Na sexta-feira 25 de outubro, apesar dos atos de contrição e das afirmativas do presidente Sebastián Piñera de que seu governo havia “entendido” a mensagem das manifestações, que entravam na segunda semana, mais de um milhão de chilenos ocuparam as ruas de Santiago para reforçar o “recado” de insatisfação com o status quo. Na terça-feira 29, apesar da suspensão do estado de emergência e da troca de oito ministros, anunciados por Piñera, ainda havia manifestações na capital e em várias cidades.
Há um virtual consenso sobre as causas dos protestos: uma grande e generalizada insatisfação da maioria da sociedade com a desatenção do sistema político-institucional para com as suas aspirações e necessidades legítimas. Fator, aliás, compartilhado com outros países que registraram manifestações recentes, a exemplo do Equador, Peru, França, Líbano, Iraque e outros.
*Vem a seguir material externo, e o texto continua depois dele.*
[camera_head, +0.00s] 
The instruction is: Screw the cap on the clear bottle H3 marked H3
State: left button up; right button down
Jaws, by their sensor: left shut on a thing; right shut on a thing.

Um elemento evidente é o esgotamento das possibilidades de sustentação do “modelo chileno” tão alardeado pelos áulicos e propagandistas do neoliberalismo radical, do qual o Chile foi o grande laboratório, durante o regime militar de 1973-1990. Em especial, no período até 1982, o governo do general Augusto Pinochet entregou o comando da economia a um grupo de economistas pós-graduados na Universidade de Chicago, onde se embeberam das teses monetaristas então defendidas por Milton Friedman, segundo as quais o controle da moeda seria praticamente a única função econômica que deveria ser deixada ao Estado, devendo quase todas as demais serem conferidas à iniciativa privada. O programa de Chicago, apoiado pela Agência dos Estados Unidos para o Desenvolvimento Internacional (USAID) e pela Fundação Ford, teve início em meados da década de 1950, como parte dos esforços estadunidenses para promover o “livre mercado” e o “anticomunismo” na América Latina, e o Chile de Pinochet foi o palco para a sua primeira aplicação prática em uma economia nacional.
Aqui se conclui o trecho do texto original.